When I saw their show in 2014, it included juggling, cling-film escapology, a pantomime horse, a classic quick-change sketch, a cup-and-ball routine, a Rolf Harris painting routine (presumably we won’t be seeing that again!), a song-and-dance routine, ‘Find The Lady’ with a real person’s head, a diabolo routine spanning the auditorium, a cute dog, occasional things going wrong (all scripted, I think), an audience participation song and a sawing-in-half magic routine… all with presentational twists, superb attention to detail and knowing post-modern nods and glances to the audience. The show got a standing ovation from the genuinely ordinary punter-filled audience at the end.
Before that, I had seen Slightly Fat member Herbie Treehead at the Glastonbury Festival; he also performed in this year’s increasingly prestigious Malcolm Hardee Comedy Awards Show at the Edinburgh Fringe.

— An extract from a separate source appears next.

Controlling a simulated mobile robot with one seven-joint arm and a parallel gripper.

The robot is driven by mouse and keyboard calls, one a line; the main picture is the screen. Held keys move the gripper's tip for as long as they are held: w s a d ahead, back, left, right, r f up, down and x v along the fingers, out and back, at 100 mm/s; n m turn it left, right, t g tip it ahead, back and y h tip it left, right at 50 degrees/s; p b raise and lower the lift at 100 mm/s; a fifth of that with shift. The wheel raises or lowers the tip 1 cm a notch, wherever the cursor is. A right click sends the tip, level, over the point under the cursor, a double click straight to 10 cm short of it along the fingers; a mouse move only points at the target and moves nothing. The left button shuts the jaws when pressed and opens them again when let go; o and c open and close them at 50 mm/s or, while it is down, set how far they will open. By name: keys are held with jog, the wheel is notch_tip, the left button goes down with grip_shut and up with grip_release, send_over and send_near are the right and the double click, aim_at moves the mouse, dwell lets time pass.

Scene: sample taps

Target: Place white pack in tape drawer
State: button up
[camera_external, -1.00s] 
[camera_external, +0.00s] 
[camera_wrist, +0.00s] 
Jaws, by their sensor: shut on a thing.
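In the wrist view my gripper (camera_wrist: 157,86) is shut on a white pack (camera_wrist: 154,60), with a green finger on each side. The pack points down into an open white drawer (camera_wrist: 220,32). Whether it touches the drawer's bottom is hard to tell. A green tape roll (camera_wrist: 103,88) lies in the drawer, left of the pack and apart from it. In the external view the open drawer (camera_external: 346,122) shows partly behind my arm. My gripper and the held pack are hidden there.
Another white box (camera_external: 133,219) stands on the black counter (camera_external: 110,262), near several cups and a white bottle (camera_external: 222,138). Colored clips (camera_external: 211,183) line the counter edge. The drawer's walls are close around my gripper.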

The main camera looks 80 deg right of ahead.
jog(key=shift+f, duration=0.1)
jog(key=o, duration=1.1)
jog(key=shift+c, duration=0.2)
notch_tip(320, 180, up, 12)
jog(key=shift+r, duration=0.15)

“Will they,” I asked Goronwy, “be the same seven people I saw in 2014?”
“Always the same seven since 2010. But, of course, with lots of new material.”
“You been trying it out somewhere?” I asked.

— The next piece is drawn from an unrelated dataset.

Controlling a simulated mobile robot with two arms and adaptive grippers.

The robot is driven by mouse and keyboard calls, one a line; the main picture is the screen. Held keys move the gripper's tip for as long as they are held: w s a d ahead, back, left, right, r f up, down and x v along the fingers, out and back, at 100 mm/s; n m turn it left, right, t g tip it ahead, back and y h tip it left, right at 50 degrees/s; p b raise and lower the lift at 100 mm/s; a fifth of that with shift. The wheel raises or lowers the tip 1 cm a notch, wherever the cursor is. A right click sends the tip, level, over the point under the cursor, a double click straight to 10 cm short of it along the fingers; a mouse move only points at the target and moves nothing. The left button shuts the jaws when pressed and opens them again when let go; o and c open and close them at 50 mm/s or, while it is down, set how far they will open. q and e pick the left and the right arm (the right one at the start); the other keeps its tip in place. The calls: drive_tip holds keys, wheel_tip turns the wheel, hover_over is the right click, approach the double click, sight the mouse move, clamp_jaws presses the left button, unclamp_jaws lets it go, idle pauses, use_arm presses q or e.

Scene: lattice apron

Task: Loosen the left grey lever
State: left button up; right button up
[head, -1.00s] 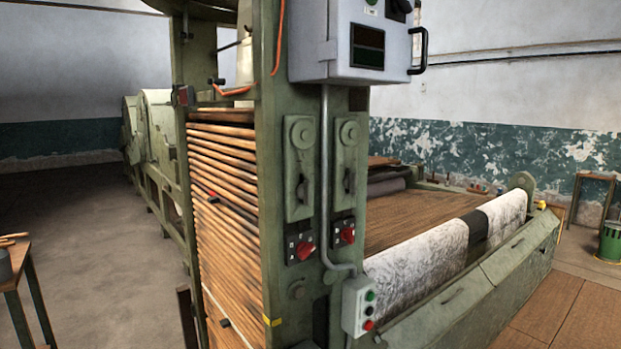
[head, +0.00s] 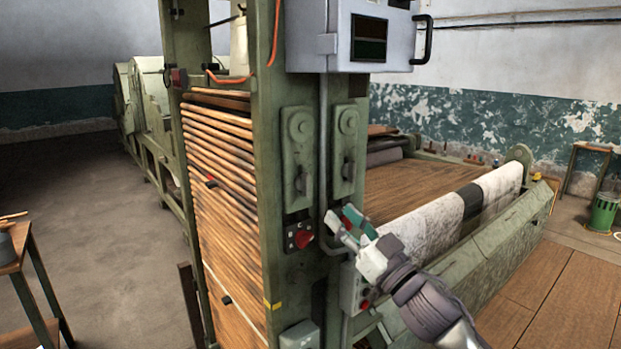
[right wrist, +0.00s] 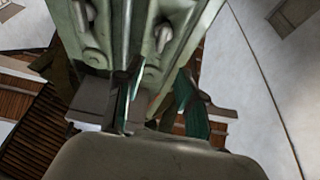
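The left grey lever (head: 301,183) is a small dark handle on the left upright plate of the green machine post. It hangs roughly upright below a round boss. A matching right lever (head: 348,171) sits on the plate beside it. My right gripper (head: 347,224) is below and to the right of the left lever, in front of the post near the right switch, and apart from both levers. Its green-padded fingers are spread and empty; the right wrist view also shows them apart (right wrist: 160,105), with the post beyond. My left gripper is not in view.
A grey conduit (head: 323,150) runs between the plates. A grey control cabinet (head: 355,40) juts out above. A small button box (head: 352,290) lies below, partly behind my arm.

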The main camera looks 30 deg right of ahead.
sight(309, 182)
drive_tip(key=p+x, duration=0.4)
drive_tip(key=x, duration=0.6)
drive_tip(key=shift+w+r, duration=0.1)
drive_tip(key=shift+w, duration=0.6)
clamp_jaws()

“Lancaster, Canterbury, York, Sidmouth, a lot of places to run it in.”
“All seven of you?”
“Mostly. One of our members – Richard Garaghty – has been filming Tim Burton’s Dumbo. He’s been doing that most of this year, dipping in and out of our try-outs, but he’s doing all the shows in Leicester Square.”
“Where did you started Slightly Fat Features?” I asked.
“Sidmouth in Devon.”
“That’s a slightly odd place to start.”

Slightly Fat Features – extremely indescribable
“A lot of us were old friends from street performing in Covent Garden. Some had known each other since the early 1990s though I didn’t meet any of them until about 2000. Then, when I moved from London to Sidmouth, I wanted an excuse for my mates to come down, so I put on a gig. We did that again and again and brought in guest variety and speciality acts until, in 2010, we said: Let’s just do it as the seven of us.

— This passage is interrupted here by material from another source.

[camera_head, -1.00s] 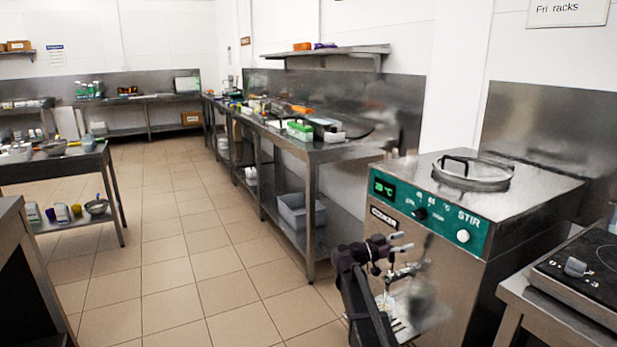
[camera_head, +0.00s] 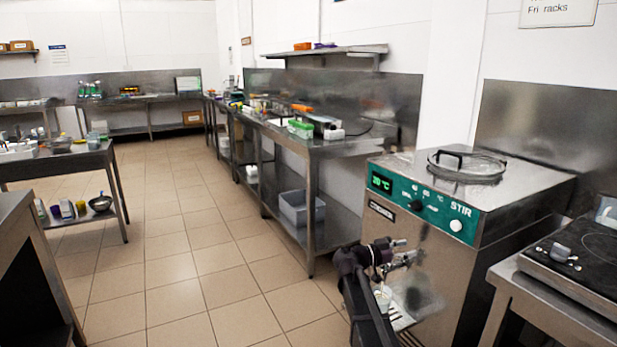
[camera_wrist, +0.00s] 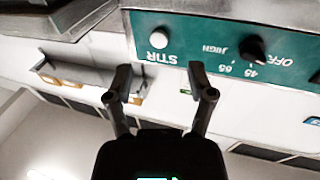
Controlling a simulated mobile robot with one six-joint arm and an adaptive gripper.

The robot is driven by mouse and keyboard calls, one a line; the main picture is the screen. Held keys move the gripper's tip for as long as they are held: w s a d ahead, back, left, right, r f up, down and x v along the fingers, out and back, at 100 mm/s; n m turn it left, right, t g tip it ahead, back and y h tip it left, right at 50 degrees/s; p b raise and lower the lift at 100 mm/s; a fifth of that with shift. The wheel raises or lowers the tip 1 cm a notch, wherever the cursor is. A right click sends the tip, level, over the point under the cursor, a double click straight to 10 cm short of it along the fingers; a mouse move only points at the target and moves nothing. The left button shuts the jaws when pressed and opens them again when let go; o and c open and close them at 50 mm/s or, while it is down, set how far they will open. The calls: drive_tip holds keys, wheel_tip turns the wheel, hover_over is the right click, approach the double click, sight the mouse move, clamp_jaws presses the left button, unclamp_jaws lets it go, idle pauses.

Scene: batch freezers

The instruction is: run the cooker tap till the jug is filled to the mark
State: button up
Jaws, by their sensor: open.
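The cooker (camera_head: 440,250) is a steel cabinet at the right, with a green control panel (camera_head: 420,208) and a round glass lid (camera_head: 466,166). Its tap (camera_head: 404,258) sticks out low on the front, partly hidden by my gripper. The jug (camera_head: 383,297) looks like a small pale cup below the tap, above a slotted drip tray (camera_head: 401,318); its mark and fill level are too small to read. My gripper (camera_head: 388,250) is beside the tap, in front of the cooker. In the wrist view my gripper (camera_wrist: 158,85) is open, with nothing between its fingers and the STIR panel (camera_wrist: 225,45) beyond.
A dark hob (camera_head: 585,262) sits on a steel bench at the right. A long steel bench (camera_head: 335,150) with a grey bin (camera_head: 300,208) below runs behind the cooker. Another table (camera_head: 60,165) stands at the left. The tiled floor (camera_head: 205,270) between is clear.

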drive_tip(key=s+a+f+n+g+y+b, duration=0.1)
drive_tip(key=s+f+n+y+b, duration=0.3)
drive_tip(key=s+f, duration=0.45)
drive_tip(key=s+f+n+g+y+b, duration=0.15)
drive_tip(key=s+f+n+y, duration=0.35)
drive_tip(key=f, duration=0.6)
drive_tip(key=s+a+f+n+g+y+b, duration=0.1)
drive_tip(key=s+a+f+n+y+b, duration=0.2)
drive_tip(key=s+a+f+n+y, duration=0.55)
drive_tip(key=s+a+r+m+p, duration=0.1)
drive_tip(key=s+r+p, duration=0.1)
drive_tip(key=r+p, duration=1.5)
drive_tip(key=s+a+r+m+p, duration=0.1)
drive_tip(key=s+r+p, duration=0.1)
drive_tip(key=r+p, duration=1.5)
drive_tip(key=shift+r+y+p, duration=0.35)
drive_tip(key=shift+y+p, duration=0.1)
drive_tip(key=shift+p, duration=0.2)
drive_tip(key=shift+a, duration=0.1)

“We did stuff at the Roundhouse in London and it went on from there. The Edinburgh Fringe in 2013. Montreal in 2014. London’s West End in 2014. We all still work individually or as duos. We come together as Slightly Fat three or four or five times a year.”
“It must be a nightmare finding gaps in your schedules and getting together.”
“It is, but it’s worth it.”
“But you won’t,” I suggested, “have any creative clashes because your skills don’t particularly overlap.”
“Not really. And, since about 2013, Petra Massey has done additional direction on top of it and she acts as a sort of UN peacemaker. Where a routine ends. Certain lines. Certain gags. Looking at the bigger picture sometimes. If you get that laugh there, it might underwhelm the bigger picture. Especially with character comedy. Yeah, it DOES get a laugh, but let’s lose it so we can get a bigger laugh later on. Those kind of discussions. And avoiding in-jokes.”
“Why these seven people? Was there a conscious balancing of skills?”
“Originally, we were nine. Then one moved to New Zealand and one dropped out. I don’t think there was any conscious deciding: Oh, he’s a juggler; he’s an escapologist. It was just people who liked spending time together and developing stuff.”
“All seven of you continue to do separate street acts?” I asked.
“Yes. Apart from Robert Lee, who’s a musician. Me and Richard Garaghty have worked a lot as a double act for years now, mainly at European street festivals. And ‘booked street performing’, where you are invited to a town to perform. About a third of my work is probably still outdoor work and you can’t beat it for the immediacy and improvisation with stuff happening. It’s unbeatable for that, though you have to be careful you don’t get too stylistically lost in it.”
“How?”
“Sometimes, in order to keep an audience and sustain them and make them pay you, you have to… Well, I have seen brilliant street performers go inside on a stage in a theatre and their style needs a bit of tweaking, otherwise it can be a bit shouty. Because you have more focus from an audience in a theatre. Street performers are just talking and talking and talking and talking. In a theatre, you can get away with more quiet parts. Street style can sometimes be too fast in a theatre.”
“With seven people to divide it between, you’re not going to make money.”
“No,” Goronwy laughed. “We are seven plus a stage manager sometimes plus accommodation, travel. We are absolutely not going to be hugely rich from it. But it’s a place where we can develop material; that’s a golden thing to have.”
“Have you got a five-year plan?” I asked.
“No. My five-year plan is not to have a five-year plan.”
“I understand,” I said, “that The Boy With Tape on His Face has always had five-year plans.”
“I think it’s destined to underwhelm you – you might not get there. Or you might find it too easy to get there and it puts up a barrier I don’t think we need. But there have been discussions about whether or not we should have one – exactly because of The Boy With Tape on His Face. Exactly that.”
“Have you thought,” I asked, “about America’s Got Talent?”
“That is,” agreed Goronwy, “what Boy With Tape on His Face did. And Piff and Paul Zerdin.”
“I think,” I said, “Mr Methane, farteur of this parish, was in the semi-finals of Germany’s Got Talent. He is not German.”
“We haven’t been approached by America’s Got Talent yet,” said Goronwy, “but we have been by Britain’s Got Talent.”
“Well,” I said, “I think everyone should appear on anything and everything because you never know where things may lead, but a lot of people disagree.”
“In the professional industry,” Goronwy replied, “as far as I can tell, America’s Got Talent has got more prestige than Britain’s Got Talent; and it might break you into the States – Piff went over there and now he is touring the US.”
“The seven of you are good enough for Vegas,” I said.